Second, at a book club meeting the other night, a friend read us a fun little children's book called The Big Box by Toni Morrison. It follows three children who are just a bit too adventurous, who like to color outside of the lines a little too far. To control them, the powers that be place them each inside a big brown box. The story begins thus:
The book follows each child, explaining just what they did to warrant life in the big brown box. It reminds me of what somebody once said about Peter Pan: the story could only have been written by an adult, because only an adult would want to remain a boy forever; children want to grow up big and strong like their mummies and daddies. The Big Box pines for the lost freedom of childhood and laments the adults who try and make their own kids grow up too fast, with hands and sneakers that are too clean. Using the seagulls and beavers juxtaposed with the children's inability to handle their freedom, Morrison claims that the limits we impose on our children are somehow unnatural: i.e. our freedoms to explore, to be unique, to think and believe as we wish, to go against the grain, all belong to us naturally, and this modern world with its rules and regulations stifles our youthful freedom.

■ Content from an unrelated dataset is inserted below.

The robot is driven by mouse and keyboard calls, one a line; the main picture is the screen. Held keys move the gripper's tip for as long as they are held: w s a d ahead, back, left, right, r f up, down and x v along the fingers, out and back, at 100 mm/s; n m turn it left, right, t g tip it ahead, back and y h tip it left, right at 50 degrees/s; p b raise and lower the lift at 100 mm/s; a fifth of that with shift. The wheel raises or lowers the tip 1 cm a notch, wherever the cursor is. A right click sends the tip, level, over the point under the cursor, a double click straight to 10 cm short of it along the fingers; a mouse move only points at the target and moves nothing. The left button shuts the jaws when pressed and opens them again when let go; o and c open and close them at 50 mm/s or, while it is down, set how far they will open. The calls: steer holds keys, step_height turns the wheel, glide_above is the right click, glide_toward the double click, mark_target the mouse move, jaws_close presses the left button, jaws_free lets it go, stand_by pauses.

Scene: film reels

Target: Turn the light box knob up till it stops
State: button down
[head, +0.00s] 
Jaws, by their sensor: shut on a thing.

My third run-in with freedom has been the latest novel to occupy by nightstand: Atlas Shrugged by Ayn Rand. I ran out of books to read, and this copy of Atlas has been on my shelf probably for fifteen years. I borrowed it from my folks forever-ago and never got around to reading it. The book is an amazing little piece of myth making, and I'll offer a full review of it once it's finished, but for now, it has made me think about freedom and markets. Usually, when economically conservative individuals argue about freedom, they are talking about freedom of contract, the freedom to do business how and with whom they please. But the words "of contract" are never expressed, and freedom to do business turns into just Freedom. It is this same Freedom that some individuals use to persecute the "lazy" poor. After all, under the freedom of contract, everybody has a theoretically equal "opportunity."
Lastly, as you might have guessed, the recent question of gay marriage has directed my thoughts towards various freedoms and the "rights" often associated with them. Whose freedom is impinged or whose rights are violated when two women or two men marry each other, or when they are denied access to marriage? What happens when the rights of one group bump up against the freedoms of another?
Through all of these events and musings, I have come to think that, in our collective life and in the government which represents us there, any appeal to the metaphysical should be off the table. There is no such thing as Freedom, as Human Nature, as Truth, as Right, as Equality, as The People. Our disagreements should be settled pragmatically, with particular interest paid to who wins and who loses and what is lost and what is gained. The rhetoric of Freedom and Rights attempts to wipe away the fingerprints and messy history which cover our humman-made collective life. We pretend that we are upholding some noble Truth, but in reality, we always draw the lines pragmatically. In other words, just who has access to which rights and just who gets to exercise which freedoms are products of an all-too-human process, not delivered wholesale from Above or Within. Self-evidence is a clever façade constructed by certain people for certain ends. We would do ourselves and our children well, I think, to stop talking about Freedom in the public sphere and start talking about consequences: who gets disenfranchised, who has access to what resources, who wins out and at the expense of whom, and what can we do about it? Metaphysics and its ultimate questions are a fine topic for church on Sunday, but on the floor of Congress, in the classroom, and in our pluralist community, let's leave Truth out of it.